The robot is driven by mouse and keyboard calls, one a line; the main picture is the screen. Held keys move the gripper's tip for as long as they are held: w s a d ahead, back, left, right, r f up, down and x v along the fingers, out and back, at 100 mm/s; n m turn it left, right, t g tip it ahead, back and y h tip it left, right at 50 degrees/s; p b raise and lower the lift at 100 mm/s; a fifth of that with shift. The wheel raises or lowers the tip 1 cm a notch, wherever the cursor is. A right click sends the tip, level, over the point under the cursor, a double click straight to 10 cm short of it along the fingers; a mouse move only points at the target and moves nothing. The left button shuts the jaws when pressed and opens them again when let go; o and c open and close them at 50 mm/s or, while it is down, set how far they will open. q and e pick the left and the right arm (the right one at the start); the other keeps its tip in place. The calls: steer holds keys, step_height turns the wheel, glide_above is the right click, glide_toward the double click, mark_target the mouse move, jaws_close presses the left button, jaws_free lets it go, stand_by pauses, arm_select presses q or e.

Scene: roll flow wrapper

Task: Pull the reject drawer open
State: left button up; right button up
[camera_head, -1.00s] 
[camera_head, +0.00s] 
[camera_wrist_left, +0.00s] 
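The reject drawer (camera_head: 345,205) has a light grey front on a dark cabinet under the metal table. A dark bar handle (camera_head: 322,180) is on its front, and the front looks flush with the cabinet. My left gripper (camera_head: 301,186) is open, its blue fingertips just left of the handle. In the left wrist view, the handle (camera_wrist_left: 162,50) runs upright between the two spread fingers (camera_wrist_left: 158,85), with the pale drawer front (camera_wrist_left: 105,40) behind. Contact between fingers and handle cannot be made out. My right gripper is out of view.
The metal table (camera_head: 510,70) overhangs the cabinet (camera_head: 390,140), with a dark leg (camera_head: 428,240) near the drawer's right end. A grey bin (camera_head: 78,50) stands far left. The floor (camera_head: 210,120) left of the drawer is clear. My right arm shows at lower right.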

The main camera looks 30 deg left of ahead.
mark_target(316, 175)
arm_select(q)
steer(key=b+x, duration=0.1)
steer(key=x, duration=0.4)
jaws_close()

===

SHORT EXERCISE:
Transcribe the data above in full, exactly.

FINISHED TASK:
The robot is driven by mouse and keyboard calls, one a line; the main picture is the screen. Held keys move the gripper's tip for as long as they are held: w s a d ahead, back, left, right, r f up, down and x v along the fingers, out and back, at 100 mm/s; n m turn it left, right, t g tip it ahead, back and y h tip it left, right at 50 degrees/s; p b raise and lower the lift at 100 mm/s; a fifth of that with shift. The wheel raises or lowers the tip 1 cm a notch, wherever the cursor is. A right click sends the tip, level, over the point under the cursor, a double click straight to 10 cm short of it along the fingers; a mouse move only points at the target and moves nothing. The left button shuts the jaws when pressed and opens them again when let go; o and c open and close them at 50 mm/s or, while it is down, set how far they will open. q and e pick the left and the right arm (the right one at the start); the other keeps its tip in place. The calls: steer holds keys, step_height turns the wheel, glide_above is the right click, glide_toward the double click, mark_target the mouse move, jaws_close presses the left button, jaws_free lets it go, stand_by pauses, arm_select presses q or e.

Scene: roll flow wrapper

Task: Pull the reject drawer open
State: left button up; right button up
[camera_head, -1.00s] 
[camera_head, +0.00s] 
[camera_wrist_left, +0.00s] 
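The reject drawer (camera_head: 345,205) has a light grey front on a dark cabinet under the metal table. A dark bar handle (camera_head: 322,180) is on its front, and the front looks flush with the cabinet. My left gripper (camera_head: 301,186) is open, its blue fingertips just left of the handle. In the left wrist view, the handle (camera_wrist_left: 162,50) runs upright between the two spread fingers (camera_wrist_left: 158,85), with the pale drawer front (camera_wrist_left: 105,40) behind. Contact between fingers and handle cannot be made out. My right gripper is out of view.
The metal table (camera_head: 510,70) overhangs the cabinet (camera_head: 390,140), with a dark leg (camera_head: 428,240) near the drawer's right end. A grey bin (camera_head: 78,50) stands far left. The floor (camera_head: 210,120) left of the drawer is clear. My right arm shows at lower right.

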The main camera looks 30 deg left of ahead.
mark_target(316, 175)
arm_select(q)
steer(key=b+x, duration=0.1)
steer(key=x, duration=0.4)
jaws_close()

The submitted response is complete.